Entries from a robot dataset
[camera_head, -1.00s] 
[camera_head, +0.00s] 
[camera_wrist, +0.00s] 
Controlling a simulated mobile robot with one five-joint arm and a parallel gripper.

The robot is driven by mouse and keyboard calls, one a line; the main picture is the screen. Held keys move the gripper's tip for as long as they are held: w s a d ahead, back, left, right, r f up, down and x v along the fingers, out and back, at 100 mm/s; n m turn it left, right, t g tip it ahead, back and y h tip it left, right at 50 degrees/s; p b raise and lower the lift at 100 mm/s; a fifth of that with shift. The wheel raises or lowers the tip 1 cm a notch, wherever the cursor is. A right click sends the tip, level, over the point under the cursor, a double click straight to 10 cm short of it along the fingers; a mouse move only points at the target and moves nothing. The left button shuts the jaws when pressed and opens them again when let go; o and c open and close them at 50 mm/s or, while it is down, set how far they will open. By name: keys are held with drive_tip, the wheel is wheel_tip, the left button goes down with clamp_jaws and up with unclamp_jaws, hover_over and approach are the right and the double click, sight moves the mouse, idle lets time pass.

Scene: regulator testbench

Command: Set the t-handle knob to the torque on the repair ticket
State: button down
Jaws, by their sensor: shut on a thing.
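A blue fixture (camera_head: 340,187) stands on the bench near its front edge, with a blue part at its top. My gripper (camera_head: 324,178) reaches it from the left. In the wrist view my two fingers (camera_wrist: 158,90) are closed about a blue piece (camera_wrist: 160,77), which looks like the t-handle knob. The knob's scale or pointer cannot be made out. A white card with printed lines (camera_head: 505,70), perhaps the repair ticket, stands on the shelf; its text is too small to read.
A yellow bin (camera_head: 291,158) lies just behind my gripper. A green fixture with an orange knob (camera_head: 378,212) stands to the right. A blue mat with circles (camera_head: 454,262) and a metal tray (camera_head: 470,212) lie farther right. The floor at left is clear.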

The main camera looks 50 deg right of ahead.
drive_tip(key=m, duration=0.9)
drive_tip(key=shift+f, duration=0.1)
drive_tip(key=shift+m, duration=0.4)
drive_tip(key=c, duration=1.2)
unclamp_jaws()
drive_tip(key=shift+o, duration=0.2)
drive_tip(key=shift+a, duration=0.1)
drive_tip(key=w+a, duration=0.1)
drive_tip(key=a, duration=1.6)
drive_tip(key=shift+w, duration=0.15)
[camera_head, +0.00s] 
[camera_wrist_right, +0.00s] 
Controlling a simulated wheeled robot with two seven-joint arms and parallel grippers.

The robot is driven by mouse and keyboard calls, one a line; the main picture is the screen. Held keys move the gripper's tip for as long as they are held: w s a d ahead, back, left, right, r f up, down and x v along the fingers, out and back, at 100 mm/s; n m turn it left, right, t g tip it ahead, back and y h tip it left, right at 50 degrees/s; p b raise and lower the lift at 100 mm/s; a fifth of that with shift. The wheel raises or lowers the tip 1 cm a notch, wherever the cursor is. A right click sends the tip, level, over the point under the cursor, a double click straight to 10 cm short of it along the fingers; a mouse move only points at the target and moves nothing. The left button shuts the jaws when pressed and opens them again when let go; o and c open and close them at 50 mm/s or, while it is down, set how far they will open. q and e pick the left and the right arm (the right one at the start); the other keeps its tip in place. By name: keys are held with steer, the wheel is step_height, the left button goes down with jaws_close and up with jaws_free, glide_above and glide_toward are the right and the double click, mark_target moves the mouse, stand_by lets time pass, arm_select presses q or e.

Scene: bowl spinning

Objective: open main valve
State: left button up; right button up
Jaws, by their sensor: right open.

- **Instruction**
Pull out each line of the listing that holds the string "Scene".

- **Result of the exercise**
Scene: regulator testbench
Scene: bowl spinning

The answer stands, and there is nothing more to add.